## Task requirements
Every entry must be duplicated precisely as written.

Data items:
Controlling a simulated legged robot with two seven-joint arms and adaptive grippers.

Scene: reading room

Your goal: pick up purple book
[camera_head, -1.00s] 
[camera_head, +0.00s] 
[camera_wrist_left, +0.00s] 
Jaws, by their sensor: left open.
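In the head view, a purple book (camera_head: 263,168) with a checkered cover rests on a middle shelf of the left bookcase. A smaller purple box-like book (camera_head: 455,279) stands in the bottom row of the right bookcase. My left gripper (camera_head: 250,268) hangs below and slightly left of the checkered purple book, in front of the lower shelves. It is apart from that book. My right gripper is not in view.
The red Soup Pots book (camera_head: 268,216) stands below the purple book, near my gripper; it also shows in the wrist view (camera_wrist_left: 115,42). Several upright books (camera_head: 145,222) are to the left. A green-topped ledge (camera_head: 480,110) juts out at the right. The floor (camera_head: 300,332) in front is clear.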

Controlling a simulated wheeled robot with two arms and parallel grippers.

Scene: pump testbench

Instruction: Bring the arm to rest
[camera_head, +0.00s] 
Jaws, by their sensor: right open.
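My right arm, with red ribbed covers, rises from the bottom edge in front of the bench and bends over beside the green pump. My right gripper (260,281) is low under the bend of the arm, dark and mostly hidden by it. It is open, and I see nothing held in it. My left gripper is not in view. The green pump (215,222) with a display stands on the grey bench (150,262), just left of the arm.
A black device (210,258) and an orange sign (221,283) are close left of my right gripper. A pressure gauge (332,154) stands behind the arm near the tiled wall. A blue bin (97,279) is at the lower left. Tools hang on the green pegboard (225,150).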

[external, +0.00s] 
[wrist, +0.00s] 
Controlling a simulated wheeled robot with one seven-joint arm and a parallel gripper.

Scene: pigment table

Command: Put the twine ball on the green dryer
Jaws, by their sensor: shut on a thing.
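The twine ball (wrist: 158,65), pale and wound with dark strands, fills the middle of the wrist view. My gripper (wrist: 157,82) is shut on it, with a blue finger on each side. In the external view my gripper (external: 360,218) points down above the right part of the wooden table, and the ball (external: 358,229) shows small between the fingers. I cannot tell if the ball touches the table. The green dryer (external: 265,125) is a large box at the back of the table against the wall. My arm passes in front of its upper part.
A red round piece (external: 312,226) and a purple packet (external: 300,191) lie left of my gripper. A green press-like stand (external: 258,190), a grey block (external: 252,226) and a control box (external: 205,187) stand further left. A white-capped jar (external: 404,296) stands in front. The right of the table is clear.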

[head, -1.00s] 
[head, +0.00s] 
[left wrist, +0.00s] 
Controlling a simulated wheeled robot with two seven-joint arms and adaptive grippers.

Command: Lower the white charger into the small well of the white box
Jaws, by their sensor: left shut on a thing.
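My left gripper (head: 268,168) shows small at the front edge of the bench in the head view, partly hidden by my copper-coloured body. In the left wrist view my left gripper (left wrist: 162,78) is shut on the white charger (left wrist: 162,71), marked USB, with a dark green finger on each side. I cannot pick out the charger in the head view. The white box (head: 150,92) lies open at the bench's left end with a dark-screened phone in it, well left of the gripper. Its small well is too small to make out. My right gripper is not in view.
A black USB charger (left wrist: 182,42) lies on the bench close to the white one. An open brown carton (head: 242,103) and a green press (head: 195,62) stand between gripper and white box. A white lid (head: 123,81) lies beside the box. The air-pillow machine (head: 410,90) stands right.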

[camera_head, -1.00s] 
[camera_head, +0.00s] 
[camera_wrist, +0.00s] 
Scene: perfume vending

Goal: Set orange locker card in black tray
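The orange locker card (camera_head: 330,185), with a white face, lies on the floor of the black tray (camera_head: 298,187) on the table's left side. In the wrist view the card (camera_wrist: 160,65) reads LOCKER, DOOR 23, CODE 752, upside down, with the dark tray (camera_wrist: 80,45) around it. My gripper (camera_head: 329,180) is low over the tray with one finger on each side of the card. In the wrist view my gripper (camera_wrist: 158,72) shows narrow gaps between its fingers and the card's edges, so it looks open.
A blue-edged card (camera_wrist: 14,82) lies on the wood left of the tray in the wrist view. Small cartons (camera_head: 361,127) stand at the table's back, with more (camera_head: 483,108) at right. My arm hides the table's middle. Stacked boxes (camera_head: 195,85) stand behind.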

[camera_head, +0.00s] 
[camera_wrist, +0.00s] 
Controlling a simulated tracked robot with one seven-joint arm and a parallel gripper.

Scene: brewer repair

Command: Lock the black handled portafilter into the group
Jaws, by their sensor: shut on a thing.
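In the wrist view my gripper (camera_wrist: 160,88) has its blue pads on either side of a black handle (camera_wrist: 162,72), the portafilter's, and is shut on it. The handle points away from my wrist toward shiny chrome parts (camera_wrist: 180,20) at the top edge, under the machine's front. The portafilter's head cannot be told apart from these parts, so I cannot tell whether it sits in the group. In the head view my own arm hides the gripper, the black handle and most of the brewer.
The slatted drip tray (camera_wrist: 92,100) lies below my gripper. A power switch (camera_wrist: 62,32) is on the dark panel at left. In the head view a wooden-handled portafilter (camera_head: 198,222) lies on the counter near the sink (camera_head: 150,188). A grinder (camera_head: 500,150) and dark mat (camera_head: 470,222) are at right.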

## The answer
Controlling a simulated legged robot with two seven-joint arms and adaptive grippers.

Scene: reading room

Your goal: pick up purple book
[camera_head, -1.00s] 
[camera_head, +0.00s] 
[camera_wrist_left, +0.00s] 
Jaws, by their sensor: left open.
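In the head view, a purple book (camera_head: 263,168) with a checkered cover rests on a middle shelf of the left bookcase. A smaller purple box-like book (camera_head: 455,279) stands in the bottom row of the right bookcase. My left gripper (camera_head: 250,268) hangs below and slightly left of the checkered purple book, in front of the lower shelves. It is apart from that book. My right gripper is not in view.
The red Soup Pots book (camera_head: 268,216) stands below the purple book, near my gripper; it also shows in the wrist view (camera_wrist_left: 115,42). Several upright books (camera_head: 145,222) are to the left. A green-topped ledge (camera_head: 480,110) juts out at the right. The floor (camera_head: 300,332) in front is clear.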

Controlling a simulated wheeled robot with two arms and parallel grippers.

Scene: pump testbench

Instruction: Bring the arm to rest
[camera_head, +0.00s] 
Jaws, by their sensor: right open.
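My right arm, with red ribbed covers, rises from the bottom edge in front of the bench and bends over beside the green pump. My right gripper (260,281) is low under the bend of the arm, dark and mostly hidden by it. It is open, and I see nothing held in it. My left gripper is not in view. The green pump (215,222) with a display stands on the grey bench (150,262), just left of the arm.
A black device (210,258) and an orange sign (221,283) are close left of my right gripper. A pressure gauge (332,154) stands behind the arm near the tiled wall. A blue bin (97,279) is at the lower left. Tools hang on the green pegboard (225,150).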

[external, +0.00s] 
[wrist, +0.00s] 
Controlling a simulated wheeled robot with one seven-joint arm and a parallel gripper.

Scene: pigment table

Command: Put the twine ball on the green dryer
Jaws, by their sensor: shut on a thing.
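The twine ball (wrist: 158,65), pale and wound with dark strands, fills the middle of the wrist view. My gripper (wrist: 157,82) is shut on it, with a blue finger on each side. In the external view my gripper (external: 360,218) points down above the right part of the wooden table, and the ball (external: 358,229) shows small between the fingers. I cannot tell if the ball touches the table. The green dryer (external: 265,125) is a large box at the back of the table against the wall. My arm passes in front of its upper part.
A red round piece (external: 312,226) and a purple packet (external: 300,191) lie left of my gripper. A green press-like stand (external: 258,190), a grey block (external: 252,226) and a control box (external: 205,187) stand further left. A white-capped jar (external: 404,296) stands in front. The right of the table is clear.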

[head, -1.00s] 
[head, +0.00s] 
[left wrist, +0.00s] 
Controlling a simulated wheeled robot with two seven-joint arms and adaptive grippers.

Command: Lower the white charger into the small well of the white box
Jaws, by their sensor: left shut on a thing.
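My left gripper (head: 268,168) shows small at the front edge of the bench in the head view, partly hidden by my copper-coloured body. In the left wrist view my left gripper (left wrist: 162,78) is shut on the white charger (left wrist: 162,71), marked USB, with a dark green finger on each side. I cannot pick out the charger in the head view. The white box (head: 150,92) lies open at the bench's left end with a dark-screened phone in it, well left of the gripper. Its small well is too small to make out. My right gripper is not in view.
A black USB charger (left wrist: 182,42) lies on the bench close to the white one. An open brown carton (head: 242,103) and a green press (head: 195,62) stand between gripper and white box. A white lid (head: 123,81) lies beside the box. The air-pillow machine (head: 410,90) stands right.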

[camera_head, -1.00s] 
[camera_head, +0.00s] 
[camera_wrist, +0.00s] 
Scene: perfume vending

Goal: Set orange locker card in black tray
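The orange locker card (camera_head: 330,185), with a white face, lies on the floor of the black tray (camera_head: 298,187) on the table's left side. In the wrist view the card (camera_wrist: 160,65) reads LOCKER, DOOR 23, CODE 752, upside down, with the dark tray (camera_wrist: 80,45) around it. My gripper (camera_head: 329,180) is low over the tray with one finger on each side of the card. In the wrist view my gripper (camera_wrist: 158,72) shows narrow gaps between its fingers and the card's edges, so it looks open.
A blue-edged card (camera_wrist: 14,82) lies on the wood left of the tray in the wrist view. Small cartons (camera_head: 361,127) stand at the table's back, with more (camera_head: 483,108) at right. My arm hides the table's middle. Stacked boxes (camera_head: 195,85) stand behind.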

[camera_head, +0.00s] 
[camera_wrist, +0.00s] 
Controlling a simulated tracked robot with one seven-joint arm and a parallel gripper.

Scene: brewer repair

Command: Lock the black handled portafilter into the group
Jaws, by their sensor: shut on a thing.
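In the wrist view my gripper (camera_wrist: 160,88) has its blue pads on either side of a black handle (camera_wrist: 162,72), the portafilter's, and is shut on it. The handle points away from my wrist toward shiny chrome parts (camera_wrist: 180,20) at the top edge, under the machine's front. The portafilter's head cannot be told apart from these parts, so I cannot tell whether it sits in the group. In the head view my own arm hides the gripper, the black handle and most of the brewer.
The slatted drip tray (camera_wrist: 92,100) lies below my gripper. A power switch (camera_wrist: 62,32) is on the dark panel at left. In the head view a wooden-handled portafilter (camera_head: 198,222) lies on the counter near the sink (camera_head: 150,188). A grinder (camera_head: 500,150) and dark mat (camera_head: 470,222) are at right.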

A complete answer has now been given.